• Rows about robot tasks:
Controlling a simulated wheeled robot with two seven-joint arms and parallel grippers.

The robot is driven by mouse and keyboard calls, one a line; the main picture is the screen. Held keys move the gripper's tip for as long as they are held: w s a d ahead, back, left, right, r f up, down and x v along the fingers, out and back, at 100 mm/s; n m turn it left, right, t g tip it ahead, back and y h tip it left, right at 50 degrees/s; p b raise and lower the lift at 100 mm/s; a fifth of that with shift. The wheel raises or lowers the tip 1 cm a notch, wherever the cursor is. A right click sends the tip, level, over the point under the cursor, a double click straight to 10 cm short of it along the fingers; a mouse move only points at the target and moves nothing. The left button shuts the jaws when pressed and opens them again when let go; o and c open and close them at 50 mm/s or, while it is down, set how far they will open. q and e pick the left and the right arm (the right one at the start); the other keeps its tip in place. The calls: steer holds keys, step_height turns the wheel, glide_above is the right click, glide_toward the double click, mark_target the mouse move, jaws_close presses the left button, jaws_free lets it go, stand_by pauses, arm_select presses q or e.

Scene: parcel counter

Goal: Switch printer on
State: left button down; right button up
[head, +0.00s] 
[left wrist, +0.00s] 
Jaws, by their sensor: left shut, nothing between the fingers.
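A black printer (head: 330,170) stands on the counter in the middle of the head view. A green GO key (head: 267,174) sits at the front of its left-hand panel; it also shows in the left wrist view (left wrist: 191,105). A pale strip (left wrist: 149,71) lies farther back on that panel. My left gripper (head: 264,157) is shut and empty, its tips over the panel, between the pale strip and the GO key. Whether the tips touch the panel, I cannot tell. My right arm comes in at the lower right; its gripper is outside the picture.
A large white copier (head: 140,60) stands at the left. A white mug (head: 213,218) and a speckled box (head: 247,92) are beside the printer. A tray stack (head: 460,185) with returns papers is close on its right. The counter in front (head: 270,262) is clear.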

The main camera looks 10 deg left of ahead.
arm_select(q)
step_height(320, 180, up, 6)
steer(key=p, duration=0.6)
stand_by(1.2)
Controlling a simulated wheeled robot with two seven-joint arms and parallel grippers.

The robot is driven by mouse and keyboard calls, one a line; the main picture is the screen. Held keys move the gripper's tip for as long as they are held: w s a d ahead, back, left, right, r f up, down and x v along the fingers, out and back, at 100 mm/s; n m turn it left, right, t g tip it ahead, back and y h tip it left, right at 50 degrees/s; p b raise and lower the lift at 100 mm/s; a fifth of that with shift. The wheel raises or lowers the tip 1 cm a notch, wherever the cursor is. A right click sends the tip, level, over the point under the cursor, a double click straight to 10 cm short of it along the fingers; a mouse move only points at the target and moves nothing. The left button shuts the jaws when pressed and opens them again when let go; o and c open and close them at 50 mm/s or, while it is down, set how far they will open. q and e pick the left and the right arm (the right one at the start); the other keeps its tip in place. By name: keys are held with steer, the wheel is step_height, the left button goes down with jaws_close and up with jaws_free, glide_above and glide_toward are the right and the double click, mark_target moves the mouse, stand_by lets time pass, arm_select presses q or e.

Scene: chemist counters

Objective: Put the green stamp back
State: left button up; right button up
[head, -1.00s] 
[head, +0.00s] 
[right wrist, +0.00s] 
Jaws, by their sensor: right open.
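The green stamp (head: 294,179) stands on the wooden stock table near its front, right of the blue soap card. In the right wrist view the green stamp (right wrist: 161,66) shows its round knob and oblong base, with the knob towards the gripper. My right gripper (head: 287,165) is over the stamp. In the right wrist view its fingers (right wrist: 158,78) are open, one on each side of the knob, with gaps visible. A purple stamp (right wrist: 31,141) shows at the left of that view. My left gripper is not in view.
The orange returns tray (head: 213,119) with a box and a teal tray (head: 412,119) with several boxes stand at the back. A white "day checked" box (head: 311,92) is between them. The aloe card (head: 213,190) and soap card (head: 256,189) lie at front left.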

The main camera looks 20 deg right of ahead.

• Objective: Select, from the listing, all lines that include the word "Scene".

• Exercise result:
Scene: parcel counter
Scene: chemist counters

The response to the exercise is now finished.